Ces changements doivent être soigneusement planifiés pour minimiser les impacts opérationnels et financiers tout en garantissant la conformité fiscale.

Perspectives et évolutions futures

Les exigences en matière de transparence fiscale devraient continuer à se renforcer dans les années à venir. Plusieurs tendances se dessinent :

Harmonisation internationale

Les travaux de l’OCDE et du G20 visent à établir un cadre fiscal international plus cohérent. Le projet de taxation minimale des multinationales (Pilier 2) illustre cette volonté d’harmonisation.
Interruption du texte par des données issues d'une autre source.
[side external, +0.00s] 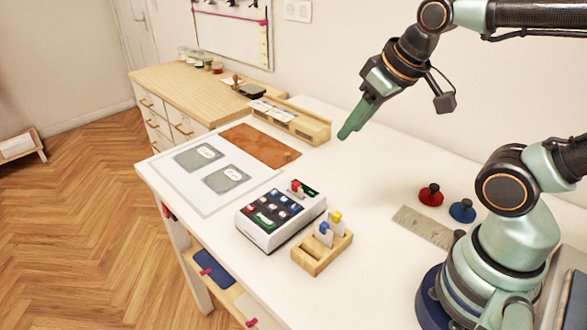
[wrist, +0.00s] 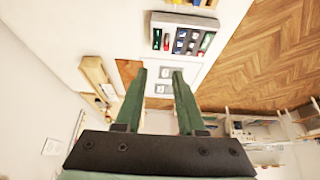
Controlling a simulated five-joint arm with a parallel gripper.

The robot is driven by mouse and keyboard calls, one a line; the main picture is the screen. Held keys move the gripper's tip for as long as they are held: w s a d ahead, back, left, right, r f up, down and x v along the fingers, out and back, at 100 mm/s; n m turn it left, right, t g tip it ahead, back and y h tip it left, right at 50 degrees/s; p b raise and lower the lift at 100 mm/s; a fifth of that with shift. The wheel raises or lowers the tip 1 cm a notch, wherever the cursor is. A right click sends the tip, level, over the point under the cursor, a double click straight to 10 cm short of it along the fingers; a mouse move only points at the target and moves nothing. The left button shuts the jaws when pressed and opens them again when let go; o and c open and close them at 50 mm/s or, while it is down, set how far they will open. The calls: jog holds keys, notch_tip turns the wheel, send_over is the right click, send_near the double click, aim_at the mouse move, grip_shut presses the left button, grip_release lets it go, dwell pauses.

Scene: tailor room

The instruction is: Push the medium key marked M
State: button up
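A grey-white keypad box (side external: 271,242) with a dark top stands on the white table. Its top carries several small keys, coloured red, blue and green, and a red-topped piece stands at its back. The key letters are too small to read, so I cannot tell which key is M. The keypad also shows at the top of the wrist view (wrist: 183,40). My gripper (side external: 345,136) hangs above the table, up and to the right of the keypad and well apart from it. In the wrist view its green fingers (wrist: 160,72) are apart with nothing between them.
A wooden holder (side external: 313,265) with blue- and yellow-topped pieces stands close right of the keypad. A white sheet with two grey cards (side external: 228,180), a brown mat (side external: 258,145) and a wooden rack (side external: 305,126) lie behind. Red (side external: 431,197) and blue (side external: 462,211) knobbed discs lie right.

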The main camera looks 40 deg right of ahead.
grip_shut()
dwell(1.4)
Les entreprises devront s’adapter à ces nouvelles règles du jeu qui limiteront les possibilités d’arbitrage entre juridictions.
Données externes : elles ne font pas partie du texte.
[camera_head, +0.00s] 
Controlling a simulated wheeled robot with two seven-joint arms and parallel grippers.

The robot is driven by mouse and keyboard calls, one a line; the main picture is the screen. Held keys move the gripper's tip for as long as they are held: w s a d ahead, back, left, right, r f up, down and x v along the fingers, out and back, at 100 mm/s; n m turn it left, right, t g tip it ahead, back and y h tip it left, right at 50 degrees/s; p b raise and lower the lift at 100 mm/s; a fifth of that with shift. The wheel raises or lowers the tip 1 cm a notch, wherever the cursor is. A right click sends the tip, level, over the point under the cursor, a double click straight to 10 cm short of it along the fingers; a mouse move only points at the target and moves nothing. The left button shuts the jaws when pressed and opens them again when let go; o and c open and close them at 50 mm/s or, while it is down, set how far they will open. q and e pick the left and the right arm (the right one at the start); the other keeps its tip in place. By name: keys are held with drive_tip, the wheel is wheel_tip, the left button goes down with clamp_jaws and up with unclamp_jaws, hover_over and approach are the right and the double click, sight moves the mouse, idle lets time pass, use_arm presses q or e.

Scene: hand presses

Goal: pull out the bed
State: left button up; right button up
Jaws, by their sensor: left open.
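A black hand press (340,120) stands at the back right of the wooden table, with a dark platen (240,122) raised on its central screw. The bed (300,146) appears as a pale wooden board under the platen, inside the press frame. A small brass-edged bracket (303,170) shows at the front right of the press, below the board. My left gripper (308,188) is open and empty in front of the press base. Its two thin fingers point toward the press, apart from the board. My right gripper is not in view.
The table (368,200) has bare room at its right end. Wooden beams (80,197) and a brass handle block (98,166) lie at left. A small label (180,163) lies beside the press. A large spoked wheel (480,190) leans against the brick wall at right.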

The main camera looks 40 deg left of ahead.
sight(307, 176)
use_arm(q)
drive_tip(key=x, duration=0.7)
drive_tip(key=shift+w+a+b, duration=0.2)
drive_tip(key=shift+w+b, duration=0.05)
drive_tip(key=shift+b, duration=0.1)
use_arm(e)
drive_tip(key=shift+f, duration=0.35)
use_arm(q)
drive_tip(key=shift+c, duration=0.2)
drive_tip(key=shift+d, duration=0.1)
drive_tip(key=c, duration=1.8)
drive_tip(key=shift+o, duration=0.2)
Digitalisation de la fiscalité

Les administrations fiscales investissent massivement dans les outils d’analyse de données pour renforcer leurs capacités de contrôle. Cette digitalisation de la fiscalité va de pair avec des exigences accrues en matière de transmission électronique des données fiscales par les entreprises. Ces dernières devront donc continuer à faire évoluer leurs systèmes d’information pour répondre à ces nouvelles attentes.

Transparence publique

La pression sociétale pour une plus grande transparence fiscale des entreprises ne cesse de croître. Certains pays ont déjà mis en place des obligations de publication d’informations fiscales pour les grandes entreprises. Cette tendance pourrait se généraliser, obligeant les sociétés à communiquer davantage sur leur politique fiscale et leur contribution dans chaque pays.
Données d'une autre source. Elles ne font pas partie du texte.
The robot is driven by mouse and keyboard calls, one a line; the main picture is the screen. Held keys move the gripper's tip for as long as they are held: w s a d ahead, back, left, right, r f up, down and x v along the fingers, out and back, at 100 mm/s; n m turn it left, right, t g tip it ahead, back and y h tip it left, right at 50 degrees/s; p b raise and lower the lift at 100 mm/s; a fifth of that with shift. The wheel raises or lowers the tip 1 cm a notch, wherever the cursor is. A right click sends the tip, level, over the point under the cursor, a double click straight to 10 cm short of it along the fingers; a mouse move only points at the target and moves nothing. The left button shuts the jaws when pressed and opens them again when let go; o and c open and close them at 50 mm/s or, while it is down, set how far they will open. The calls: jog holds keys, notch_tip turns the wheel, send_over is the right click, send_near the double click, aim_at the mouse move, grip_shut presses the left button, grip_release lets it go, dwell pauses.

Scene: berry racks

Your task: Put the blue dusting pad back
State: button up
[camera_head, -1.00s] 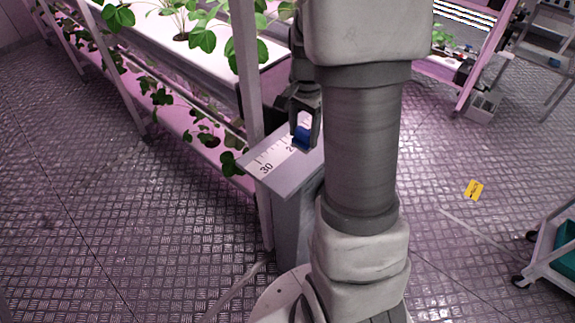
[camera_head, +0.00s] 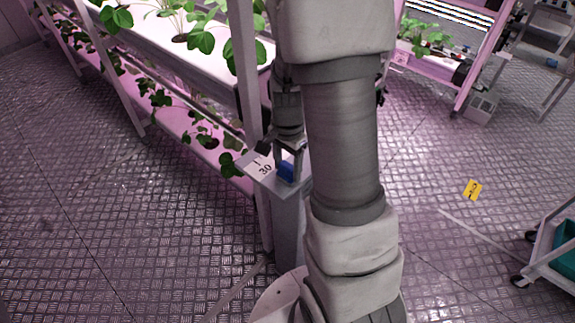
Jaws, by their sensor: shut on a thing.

Face à ces évolutions, les entreprises doivent adopter une approche proactive de la transparence fiscale. Cela implique d’anticiper les futures exigences réglementaires, d’investir dans les compétences et les outils nécessaires, et de repenser leur stratégie fiscale dans une optique de durabilité et de responsabilité sociale. La transparence fiscale n’est plus seulement une obligation légale, mais devient un véritable enjeu de compétitivité et de réputation pour les entreprises du XXIe siècle.